Play is the one arena of a child's life in which they have agency. Outside play they don't really get to be individuals very often, so it should be incredibly obvious that play is incredibly important to a child's exploration of who they are.
You don't know what that is like, any more than I know what it's like for a cis child to go through puberty. I am one person, I know only my own experiences. You are one person, you know only your own experiences. Your singular experience isn't evidence of anything.
It's still more evidence than you have for
anything you believe on this topic, and it would be a start. I'm not the only person you could ask.
Also, I know you think saying things like this makes you sound smart and rational, but I'm afraid the reverse is true. Smart people generally understand the importance and utility of detailed accounts of individual experiences, particularly if the goal is ultimately to help individuals.
That's one of the many logical failures of transgender theory: how could someone possibly know they feel like the other sex, when the only experience they've ever had is that of the sex that they are?

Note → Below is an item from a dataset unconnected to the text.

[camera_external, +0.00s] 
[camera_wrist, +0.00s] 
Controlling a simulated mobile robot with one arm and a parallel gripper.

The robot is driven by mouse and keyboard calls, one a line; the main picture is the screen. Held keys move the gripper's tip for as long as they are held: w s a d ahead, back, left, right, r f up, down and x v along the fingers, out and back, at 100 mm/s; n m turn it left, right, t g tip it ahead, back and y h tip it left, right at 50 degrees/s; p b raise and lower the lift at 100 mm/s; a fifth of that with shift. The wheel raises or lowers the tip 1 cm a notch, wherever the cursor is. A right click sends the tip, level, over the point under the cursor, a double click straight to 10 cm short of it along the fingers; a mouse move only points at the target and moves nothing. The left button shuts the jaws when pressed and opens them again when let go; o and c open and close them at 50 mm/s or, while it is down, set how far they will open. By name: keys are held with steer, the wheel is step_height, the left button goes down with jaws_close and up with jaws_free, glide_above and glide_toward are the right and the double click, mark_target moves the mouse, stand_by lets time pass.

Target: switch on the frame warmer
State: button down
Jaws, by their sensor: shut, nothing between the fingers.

Sexes don't exist, remember. I thought you were above all our primitive notions of identity..
Real answer: this is why you should actually
ask people, instead of just making stupid assumptions. The world is full of people who could explain gender dysphoria to you. The only reason I'm not doing it now is because I refuse to air genuine pain for the sake of your fun.
It would be wildly presumptuous for me to say "I'm a man, so I know what men feel like", it would be way beyond the bounds of reason for me to say I know what women feel like.
Again, men and women don't exist. Those are identities. Keep up. Also..
No. Do you really not get what I'm saying?
"I want to be a man, but men have penises and I don't, therefore I would like gain a penis" is a logically sound train of thought.
"I am a man without a penis, because reproductive organs don't define manhood, but also I need one to affirm my manhood" is not logically sound.
If you genuinely believed it would be presumptuous of you to claim to know how a man feels, you would also understand that there is a difference between
your manhood and manhood in general, and you would therefore understand that the same is true of everyone else as well.
Again, these are imposed identities, but we make them our own. Identity formation is that process of turning social meaning into individual meaning, and it's different for each person. Your manhood necessitating that you have a penis does not mean that mine does, it just means (in this hypothetical scenario) you care about your penis more than I care about mine. That's not good or bad, it's not morally wrong to care about things other people don't, it just is.
You answered your question: in puberty, people struggle with issues of identity. Then they reach adulthood, regain some stability in their hormones, and are left with a stronger sense of self having lived through those struggles. Puberty is uncomfortable, but it is temporary, and is how you reach adulthood.
That's not an explanation for anything.
Again, what is the
mechanism. How does this work? What hormones are we talking about? What are their effects? How does a cognitive phenomenon such as identity proceed from the effects of hormones?